And of course, I would like to welcome Candy Dale to NYA and thank her for coming east from Concord, NH, where she teaches humanities at St. Paul’s School. I first met Candy a little more than 10 years ago when she was Dean of Faculty at SPS. She has the distinction in my mind of being the best boss I’ve ever had. By that I mean she had a way of leading by gentle but forceful example, of being simultaneously honest, supportive, and authentic in a way that empowered and guided all of us who were lucky enough to work for her. A light touch, a sense of humor, and deep thoughtfulness mark not only Candy’s work, but her way of being in the world.

Finally, I’d like to single out two of the slightly older gentlemen in the crowd. My father-in-law, James Bacon, who shares Ian Ramsey’s Scottish heritage as well as a certain fondness for kilts. In fact, Jim wore one to my wedding to his daughter.

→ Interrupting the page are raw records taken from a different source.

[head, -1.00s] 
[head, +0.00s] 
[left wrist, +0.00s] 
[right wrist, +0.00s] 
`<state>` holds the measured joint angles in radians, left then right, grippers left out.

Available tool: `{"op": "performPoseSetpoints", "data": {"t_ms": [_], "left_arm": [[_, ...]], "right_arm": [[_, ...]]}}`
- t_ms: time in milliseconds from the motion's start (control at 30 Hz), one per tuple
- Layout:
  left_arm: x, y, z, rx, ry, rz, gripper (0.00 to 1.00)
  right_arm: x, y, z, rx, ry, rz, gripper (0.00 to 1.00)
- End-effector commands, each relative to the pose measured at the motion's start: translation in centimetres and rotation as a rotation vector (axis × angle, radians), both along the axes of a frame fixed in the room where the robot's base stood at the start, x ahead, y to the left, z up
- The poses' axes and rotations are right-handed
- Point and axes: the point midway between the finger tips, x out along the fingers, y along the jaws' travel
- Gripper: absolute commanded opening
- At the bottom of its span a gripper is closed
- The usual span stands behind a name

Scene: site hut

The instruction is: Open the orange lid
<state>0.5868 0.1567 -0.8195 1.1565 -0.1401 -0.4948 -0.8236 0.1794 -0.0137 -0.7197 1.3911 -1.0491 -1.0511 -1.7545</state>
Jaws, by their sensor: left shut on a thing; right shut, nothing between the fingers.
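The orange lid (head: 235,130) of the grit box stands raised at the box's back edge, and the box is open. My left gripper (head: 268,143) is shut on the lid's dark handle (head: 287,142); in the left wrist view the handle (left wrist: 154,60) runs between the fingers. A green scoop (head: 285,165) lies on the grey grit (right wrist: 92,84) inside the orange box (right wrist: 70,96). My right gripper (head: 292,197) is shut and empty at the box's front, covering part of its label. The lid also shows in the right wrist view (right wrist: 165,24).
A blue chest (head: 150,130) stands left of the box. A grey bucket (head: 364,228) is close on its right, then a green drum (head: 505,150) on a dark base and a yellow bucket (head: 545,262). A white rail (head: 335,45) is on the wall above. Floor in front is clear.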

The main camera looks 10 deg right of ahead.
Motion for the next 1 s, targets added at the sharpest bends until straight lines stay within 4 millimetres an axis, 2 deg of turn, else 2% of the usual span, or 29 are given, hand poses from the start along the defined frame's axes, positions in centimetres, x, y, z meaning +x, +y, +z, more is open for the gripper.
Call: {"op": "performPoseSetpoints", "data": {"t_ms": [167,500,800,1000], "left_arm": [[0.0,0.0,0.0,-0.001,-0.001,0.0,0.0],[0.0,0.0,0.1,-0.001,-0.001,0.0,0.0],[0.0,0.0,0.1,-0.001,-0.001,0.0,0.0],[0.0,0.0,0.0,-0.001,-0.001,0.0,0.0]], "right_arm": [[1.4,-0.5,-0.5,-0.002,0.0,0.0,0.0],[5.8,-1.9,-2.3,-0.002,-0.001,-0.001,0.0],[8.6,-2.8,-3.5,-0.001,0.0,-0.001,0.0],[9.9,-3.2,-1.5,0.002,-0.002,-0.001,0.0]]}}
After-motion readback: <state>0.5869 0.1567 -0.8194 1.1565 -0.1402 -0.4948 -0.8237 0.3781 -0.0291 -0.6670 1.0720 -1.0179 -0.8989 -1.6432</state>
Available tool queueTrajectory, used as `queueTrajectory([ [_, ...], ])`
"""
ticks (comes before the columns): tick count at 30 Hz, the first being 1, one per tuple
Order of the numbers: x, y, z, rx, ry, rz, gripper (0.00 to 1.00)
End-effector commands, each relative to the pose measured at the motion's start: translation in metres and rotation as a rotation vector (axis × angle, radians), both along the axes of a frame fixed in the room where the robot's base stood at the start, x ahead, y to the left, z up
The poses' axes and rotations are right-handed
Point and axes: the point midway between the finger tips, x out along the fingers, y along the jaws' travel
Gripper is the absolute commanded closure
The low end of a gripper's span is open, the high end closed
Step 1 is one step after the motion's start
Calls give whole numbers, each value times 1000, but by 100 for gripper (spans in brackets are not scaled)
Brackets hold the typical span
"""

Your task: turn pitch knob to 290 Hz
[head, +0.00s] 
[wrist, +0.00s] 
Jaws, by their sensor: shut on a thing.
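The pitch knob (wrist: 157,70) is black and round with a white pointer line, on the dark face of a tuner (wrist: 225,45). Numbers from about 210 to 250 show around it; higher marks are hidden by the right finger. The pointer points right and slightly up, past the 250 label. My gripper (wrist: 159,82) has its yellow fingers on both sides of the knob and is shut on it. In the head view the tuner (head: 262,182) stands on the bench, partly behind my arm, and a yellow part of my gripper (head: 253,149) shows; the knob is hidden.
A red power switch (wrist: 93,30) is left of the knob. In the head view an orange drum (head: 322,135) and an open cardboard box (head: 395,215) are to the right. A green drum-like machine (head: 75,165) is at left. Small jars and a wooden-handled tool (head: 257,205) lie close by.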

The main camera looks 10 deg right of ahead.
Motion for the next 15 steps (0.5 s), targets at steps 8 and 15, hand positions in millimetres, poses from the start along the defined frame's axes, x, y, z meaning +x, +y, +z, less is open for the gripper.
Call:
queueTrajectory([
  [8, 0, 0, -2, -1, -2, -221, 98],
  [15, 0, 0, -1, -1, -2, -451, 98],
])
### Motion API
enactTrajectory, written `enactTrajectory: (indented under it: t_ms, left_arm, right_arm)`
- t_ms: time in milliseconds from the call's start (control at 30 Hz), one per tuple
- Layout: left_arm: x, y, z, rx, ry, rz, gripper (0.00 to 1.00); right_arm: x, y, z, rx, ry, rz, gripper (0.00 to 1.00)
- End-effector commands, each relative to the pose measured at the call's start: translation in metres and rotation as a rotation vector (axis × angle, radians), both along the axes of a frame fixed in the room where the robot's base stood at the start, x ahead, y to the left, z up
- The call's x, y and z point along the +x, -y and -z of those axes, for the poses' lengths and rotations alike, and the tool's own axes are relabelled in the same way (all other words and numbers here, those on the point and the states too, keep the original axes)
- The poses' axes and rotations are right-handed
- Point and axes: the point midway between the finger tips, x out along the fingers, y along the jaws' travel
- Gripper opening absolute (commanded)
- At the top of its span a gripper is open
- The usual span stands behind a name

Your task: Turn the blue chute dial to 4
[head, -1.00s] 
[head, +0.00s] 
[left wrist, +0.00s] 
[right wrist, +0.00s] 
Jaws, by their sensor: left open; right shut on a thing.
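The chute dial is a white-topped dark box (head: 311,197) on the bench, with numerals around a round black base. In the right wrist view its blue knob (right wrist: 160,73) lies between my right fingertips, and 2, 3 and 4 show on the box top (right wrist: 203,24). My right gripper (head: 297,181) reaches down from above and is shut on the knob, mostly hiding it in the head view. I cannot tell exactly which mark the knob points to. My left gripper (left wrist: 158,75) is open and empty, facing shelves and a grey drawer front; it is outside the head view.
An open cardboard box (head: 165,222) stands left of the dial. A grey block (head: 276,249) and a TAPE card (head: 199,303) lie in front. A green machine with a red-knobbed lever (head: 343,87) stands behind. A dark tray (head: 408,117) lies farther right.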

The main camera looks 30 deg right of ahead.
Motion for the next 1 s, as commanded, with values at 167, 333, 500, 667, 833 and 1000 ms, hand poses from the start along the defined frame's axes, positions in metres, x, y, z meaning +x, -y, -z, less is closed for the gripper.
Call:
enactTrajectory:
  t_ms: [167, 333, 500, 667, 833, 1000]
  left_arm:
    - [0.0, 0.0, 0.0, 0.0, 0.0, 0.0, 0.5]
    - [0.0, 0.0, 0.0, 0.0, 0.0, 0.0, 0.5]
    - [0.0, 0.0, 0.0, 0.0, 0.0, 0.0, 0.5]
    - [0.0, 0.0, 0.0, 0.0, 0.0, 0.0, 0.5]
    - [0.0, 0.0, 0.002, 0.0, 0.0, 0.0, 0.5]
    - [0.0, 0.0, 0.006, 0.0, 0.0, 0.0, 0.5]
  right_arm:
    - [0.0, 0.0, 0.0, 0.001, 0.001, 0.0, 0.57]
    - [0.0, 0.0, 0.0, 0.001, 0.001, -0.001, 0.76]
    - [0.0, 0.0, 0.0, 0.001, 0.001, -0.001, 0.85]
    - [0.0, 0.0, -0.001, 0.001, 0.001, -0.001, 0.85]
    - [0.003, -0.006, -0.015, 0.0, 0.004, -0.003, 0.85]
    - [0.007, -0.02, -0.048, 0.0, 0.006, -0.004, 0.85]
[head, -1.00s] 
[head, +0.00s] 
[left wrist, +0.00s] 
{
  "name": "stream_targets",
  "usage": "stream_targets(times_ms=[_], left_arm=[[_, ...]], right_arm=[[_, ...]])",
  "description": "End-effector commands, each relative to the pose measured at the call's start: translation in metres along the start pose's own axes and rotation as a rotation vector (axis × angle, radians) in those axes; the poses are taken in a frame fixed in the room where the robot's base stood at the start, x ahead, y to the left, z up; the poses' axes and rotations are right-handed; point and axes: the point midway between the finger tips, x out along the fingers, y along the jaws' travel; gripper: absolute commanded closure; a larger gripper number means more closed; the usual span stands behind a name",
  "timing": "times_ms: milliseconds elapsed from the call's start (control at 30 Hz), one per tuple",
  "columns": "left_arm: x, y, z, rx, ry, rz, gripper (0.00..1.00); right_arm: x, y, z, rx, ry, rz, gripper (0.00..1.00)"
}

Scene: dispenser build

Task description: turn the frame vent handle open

Ian, thank you for wearing your kilt today. And Jim, thank you for not wearing yours on this occasion. But please know you have my gratitude for all your support over the years and for being one of those who raised my beloved wife, Charlotte.

I would also like to thank my father, Merv, for making the trip here with his wife, Ruthanne. My dad, who turned 90 the same day last summer that President Obama turned 50, is a WWII veteran; a man who marched with Dr. Martin Luther King; and a person who was deeply active in the civil rights movement that transformed our country in the 1960s. His commitment to justice and freedom and his profound work ethic have helped me carve out my own professional and moral identity over the years. Dad, thank you for your inspiration, your guidance, and especially for the blessing of your longevity.

Now I have a confession to make. When I heard the word installation used to describe this event as early as last spring, my mind first flew to images of new applications on my iPhone, the latest updates to Microsoft Word, or as one of my colleagues recently reflected, to a flat-screen TV. I also thought about more 20th-century connotations having to do with light bulbs, dishwashers, and stoves. We did, in fact, install new heating pipes in Curtis Hall this summer.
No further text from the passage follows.